WRITTEN TASK: Drop every picture, then transcribe the remaining data exactly.

GIVEN DATA:
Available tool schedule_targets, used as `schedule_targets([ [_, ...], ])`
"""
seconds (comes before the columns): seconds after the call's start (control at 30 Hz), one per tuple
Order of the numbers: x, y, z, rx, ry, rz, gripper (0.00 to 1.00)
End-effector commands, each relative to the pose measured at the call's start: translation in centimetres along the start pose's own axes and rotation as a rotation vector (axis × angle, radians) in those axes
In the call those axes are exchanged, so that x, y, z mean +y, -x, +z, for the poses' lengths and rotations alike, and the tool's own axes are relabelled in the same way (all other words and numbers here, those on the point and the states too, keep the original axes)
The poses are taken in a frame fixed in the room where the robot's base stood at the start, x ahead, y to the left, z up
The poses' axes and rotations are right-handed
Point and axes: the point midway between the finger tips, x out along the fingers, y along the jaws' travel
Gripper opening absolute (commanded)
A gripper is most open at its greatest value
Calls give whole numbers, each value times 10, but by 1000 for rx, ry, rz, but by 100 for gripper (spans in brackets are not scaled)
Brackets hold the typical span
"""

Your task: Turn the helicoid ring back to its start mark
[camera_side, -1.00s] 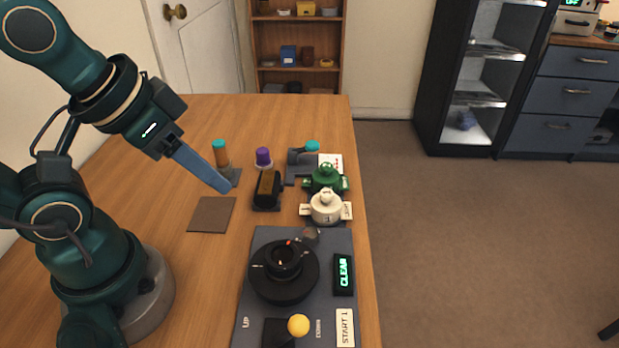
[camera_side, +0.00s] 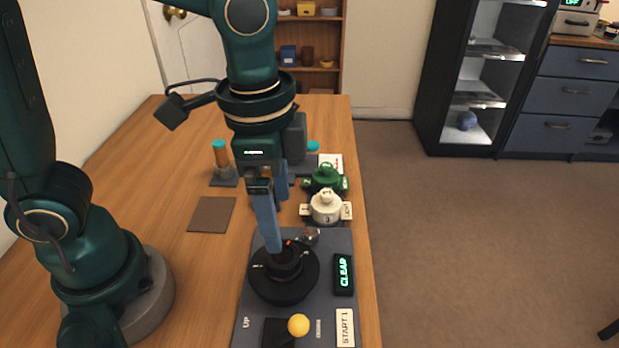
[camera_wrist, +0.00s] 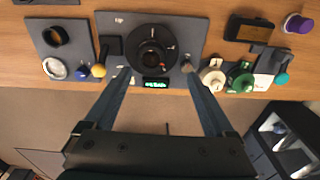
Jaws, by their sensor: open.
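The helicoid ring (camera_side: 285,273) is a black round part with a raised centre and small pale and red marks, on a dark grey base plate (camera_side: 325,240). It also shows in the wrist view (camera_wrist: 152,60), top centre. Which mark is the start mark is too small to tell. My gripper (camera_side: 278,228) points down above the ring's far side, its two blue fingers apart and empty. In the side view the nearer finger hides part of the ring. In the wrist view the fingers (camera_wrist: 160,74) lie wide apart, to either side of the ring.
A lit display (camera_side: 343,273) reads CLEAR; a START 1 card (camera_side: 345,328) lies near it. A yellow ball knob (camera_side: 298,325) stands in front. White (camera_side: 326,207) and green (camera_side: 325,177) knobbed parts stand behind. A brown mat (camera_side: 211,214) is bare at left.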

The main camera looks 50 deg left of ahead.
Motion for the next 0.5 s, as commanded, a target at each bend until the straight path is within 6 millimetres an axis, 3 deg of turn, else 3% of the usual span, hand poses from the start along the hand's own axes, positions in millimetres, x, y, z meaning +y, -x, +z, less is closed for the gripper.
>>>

OUTPUT BELOW:
Available tool schedule_targets, used as `schedule_targets([ [_, ...], ])`
"""
seconds (comes before the columns): seconds after the call's start (control at 30 Hz), one per tuple
Order of the numbers: x, y, z, rx, ry, rz, gripper (0.00 to 1.00)
End-effector commands, each relative to the pose measured at the call's start: translation in centimetres along the start pose's own axes and rotation as a rotation vector (axis × angle, radians) in those axes
In the call those axes are exchanged, so that x, y, z mean +y, -x, +z, for the poses' lengths and rotations alike, and the tool's own axes are relabelled in the same way (all other words and numbers here, those on the point and the states too, keep the original axes)
The poses are taken in a frame fixed in the room where the robot's base stood at the start, x ahead, y to the left, z up
The poses' axes and rotations are right-handed
Point and axes: the point midway between the finger tips, x out along the fingers, y along the jaws' travel
Gripper opening absolute (commanded)
A gripper is most open at its greatest value
Calls give whole numbers, each value times 10, but by 1000 for rx, ry, rz, but by 100 for gripper (spans in brackets are not scaled)
Brackets hold the typical span
"""

Your task: Turn the helicoid ring back to its start mark
[camera_side, -1.00s] 
[camera_side, +0.00s] 
[camera_wrist, +0.00s] 
Jaws, by their sensor: open.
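The helicoid ring (camera_side: 285,273) is a black round part with a raised centre and small pale and red marks, on a dark grey base plate (camera_side: 325,240). It also shows in the wrist view (camera_wrist: 152,60), top centre. Which mark is the start mark is too small to tell. My gripper (camera_side: 278,228) points down above the ring's far side, its two blue fingers apart and empty. In the side view the nearer finger hides part of the ring. In the wrist view the fingers (camera_wrist: 160,74) lie wide apart, to either side of the ring.
A lit display (camera_side: 343,273) reads CLEAR; a START 1 card (camera_side: 345,328) lies near it. A yellow ball knob (camera_side: 298,325) stands in front. White (camera_side: 326,207) and green (camera_side: 325,177) knobbed parts stand behind. A brown mat (camera_side: 211,214) is bare at left.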

The main camera looks 50 deg left of ahead.
Motion for the next 0.5 s, as commanded, a target at each bend until the straight path is within 6 millimetres an axis, 3 deg of turn, else 3% of the usual span, hand poses from the start along the hand's own axes, positions in millimetres, x, y, z meaning +y, -x, +z, less is closed for the gripper.
>>>

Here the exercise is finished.